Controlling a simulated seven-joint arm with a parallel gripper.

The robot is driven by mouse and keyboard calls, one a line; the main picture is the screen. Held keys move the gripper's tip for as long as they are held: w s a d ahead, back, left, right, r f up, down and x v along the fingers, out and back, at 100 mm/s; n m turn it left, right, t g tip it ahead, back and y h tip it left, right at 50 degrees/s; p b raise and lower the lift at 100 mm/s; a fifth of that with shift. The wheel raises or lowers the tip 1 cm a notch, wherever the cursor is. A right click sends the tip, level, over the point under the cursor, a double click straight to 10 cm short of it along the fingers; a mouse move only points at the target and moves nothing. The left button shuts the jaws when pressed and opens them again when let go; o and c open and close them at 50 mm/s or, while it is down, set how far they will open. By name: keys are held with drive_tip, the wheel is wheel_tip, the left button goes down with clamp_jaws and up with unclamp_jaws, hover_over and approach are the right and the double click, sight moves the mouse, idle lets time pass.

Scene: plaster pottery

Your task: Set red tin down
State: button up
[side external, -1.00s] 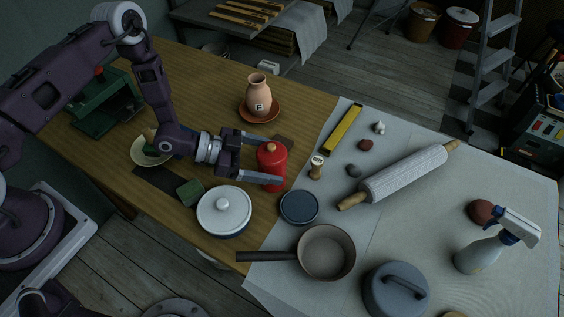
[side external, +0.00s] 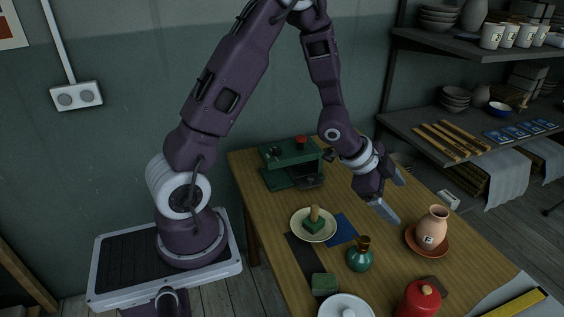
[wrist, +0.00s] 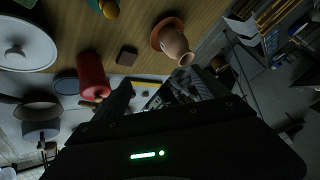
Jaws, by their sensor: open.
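The red tin (side external: 420,300) stands upright on the wooden table at the lower edge of the side view, partly cut off by the frame. Its knob is on top. It also shows in the wrist view (wrist: 92,74), tilted by the camera's angle. My gripper (side external: 392,193) is open and empty, raised above the table, well apart from the tin, on its far side in the side view. Its fingers also show dark in the wrist view (wrist: 170,90). A small dark square (side external: 434,286) lies beside the tin.
A terracotta vase (side external: 433,227) stands on a saucer. A teal bottle (side external: 360,257), a white-lidded pot (side external: 345,306), a green sponge (side external: 324,285), a plate (side external: 300,228) and a green machine (side external: 290,158) are on the table (side external: 465,260). Shelves (side external: 450,100) stand behind.

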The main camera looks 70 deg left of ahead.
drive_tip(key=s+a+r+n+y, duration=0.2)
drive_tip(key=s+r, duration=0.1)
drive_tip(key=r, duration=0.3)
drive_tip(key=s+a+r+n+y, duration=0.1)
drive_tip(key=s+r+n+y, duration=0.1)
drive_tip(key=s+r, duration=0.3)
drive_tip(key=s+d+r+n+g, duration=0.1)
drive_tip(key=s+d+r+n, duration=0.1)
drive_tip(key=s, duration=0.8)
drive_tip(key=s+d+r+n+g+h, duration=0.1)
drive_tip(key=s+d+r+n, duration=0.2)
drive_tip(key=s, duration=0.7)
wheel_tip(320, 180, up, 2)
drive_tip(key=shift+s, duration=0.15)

DIRECTIVE
Print out the whole of the material word for word, without pictures.

OUTPUT FOR THIS EXERCISE
Controlling a simulated seven-joint arm with a parallel gripper.

The robot is driven by mouse and keyboard calls, one a line; the main picture is the screen. Held keys move the gripper's tip for as long as they are held: w s a d ahead, back, left, right, r f up, down and x v along the fingers, out and back, at 100 mm/s; n m turn it left, right, t g tip it ahead, back and y h tip it left, right at 50 degrees/s; p b raise and lower the lift at 100 mm/s; a fifth of that with shift. The wheel raises or lowers the tip 1 cm a notch, wherever the cursor is. A right click sends the tip, level, over the point under the cursor, a double click straight to 10 cm short of it along the fingers; a mouse move only points at the target and moves nothing. The left button shuts the jaws when pressed and opens them again when let go; o and c open and close them at 50 mm/s or, while it is down, set how far they will open. By name: keys are held with drive_tip, the wheel is wheel_tip, the left button goes down with clamp_jaws and up with unclamp_jaws, hover_over and approach are the right and the double click, sight moves the mouse, idle lets time pass.

Scene: plaster pottery

Your task: Set red tin down
State: button up
[side external, -1.00s] 
[side external, +0.00s] 
[wrist, +0.00s] 
Jaws, by their sensor: open.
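The red tin (side external: 420,300) stands upright on the wooden table at the lower edge of the side view, partly cut off by the frame. Its knob is on top. It also shows in the wrist view (wrist: 92,74), tilted by the camera's angle. My gripper (side external: 392,193) is open and empty, raised above the table, well apart from the tin, on its far side in the side view. Its fingers also show dark in the wrist view (wrist: 170,90). A small dark square (side external: 434,286) lies beside the tin.
A terracotta vase (side external: 433,227) stands on a saucer. A teal bottle (side external: 360,257), a white-lidded pot (side external: 345,306), a green sponge (side external: 324,285), a plate (side external: 300,228) and a green machine (side external: 290,158) are on the table (side external: 465,260). Shelves (side external: 450,100) stand behind.

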The main camera looks 70 deg left of ahead.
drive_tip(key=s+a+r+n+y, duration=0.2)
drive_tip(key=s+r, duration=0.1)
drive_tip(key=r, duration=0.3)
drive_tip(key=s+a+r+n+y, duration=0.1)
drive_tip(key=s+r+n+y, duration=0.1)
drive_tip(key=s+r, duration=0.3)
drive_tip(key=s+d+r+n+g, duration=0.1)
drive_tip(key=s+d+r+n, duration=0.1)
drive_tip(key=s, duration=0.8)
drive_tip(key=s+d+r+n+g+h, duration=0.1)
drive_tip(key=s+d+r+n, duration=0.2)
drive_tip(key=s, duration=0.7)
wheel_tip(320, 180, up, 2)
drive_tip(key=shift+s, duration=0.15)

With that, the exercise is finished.